SwiGLU feed-forward network

Defines W1/W3 projections, SiLU gate, elementwise product, W2 projection, dimensional contracts, and memory/performance characteristics.

Experimental
Last verified
2026-06-25 00:00 UTC
Updated
Reading time
2 minutes

Defines W1/W3 projections, SiLU gate, elementwise product, W2 projection, dimensional contracts, and memory/performance characteristics.
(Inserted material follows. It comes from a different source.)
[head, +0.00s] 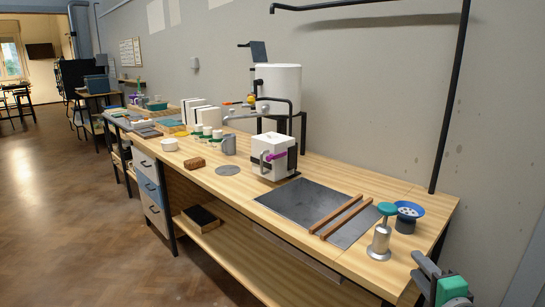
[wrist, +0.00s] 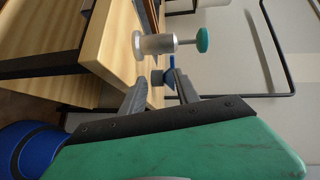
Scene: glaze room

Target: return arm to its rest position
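My gripper (head: 419,266) is at the lower right of the head view, just off the near right end of the long wooden workbench (head: 375,268). In the wrist view my gripper (wrist: 161,73) shows two dark fingers spread apart in front of a green body. Nothing is held between them. The bench also shows in the wrist view (wrist: 112,35), turned on its side. A silver cylinder with a teal knob (head: 380,243) stands upright near the bench end, close to my gripper but apart from it. It also shows in the wrist view (wrist: 156,43).
A blue dish on a dark base (head: 409,213) stands beside the cylinder. A grey plate (head: 300,202) with two wooden strips lies on the bench. A white kiln-like box (head: 272,158) stands behind it. A blue bucket (wrist: 28,150) is low in the wrist view. Floor at left is open.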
Implementation evidence: this topic is grounded in the reviewed GGUF.MiRust.com source snapshot. It documents observed code and artifacts without claiming broad deployment, model quality, or production readiness.

Feed-forward path
gate = W1 × x
up   = W3 × x
hidden[i] = silu(gate[i]) × up[i]
out = W2 × hidden

Shapes

W1 and W3 produce ffn_size values from the hidden state. W2 returns to hidden_size. The inspected TinyLM-16M shape uses hidden 512 and FFN 2048.

Activation

SiLU is implemented directly as x / (1 + exp(-x)). The elementwise gate and up projection are combined into reusable FFN scratch.

Cost concentration

Three large matrix-vector products per layer make FFN weights and memory bandwidth a dominant decode cost. q8/q4 direct matvec reduces bytes read but remains scalar.

Tests

Core operations include known-vector tests and shape-failure tests. Trained-model validation still requires reference layer outputs and tolerance budgets.

Scope

This starter page defines the questions, boundaries, evidence, and failure modes that should be recorded before a capability is presented as supported.

Engineering considerations

  • Identify the source, version, target environment, and owner.
  • Separate observed values from estimates and externally reported values.
  • Record trade-offs, unsupported cases, and fallback behavior.
  • Link performance statements to a compatible benchmark methodology.

Verification questions

  • What exact artifact, revision, backend, and environment were reviewed?
  • Which assumptions could change the result?
  • Which data should be retained so another engineer can reproduce the conclusion?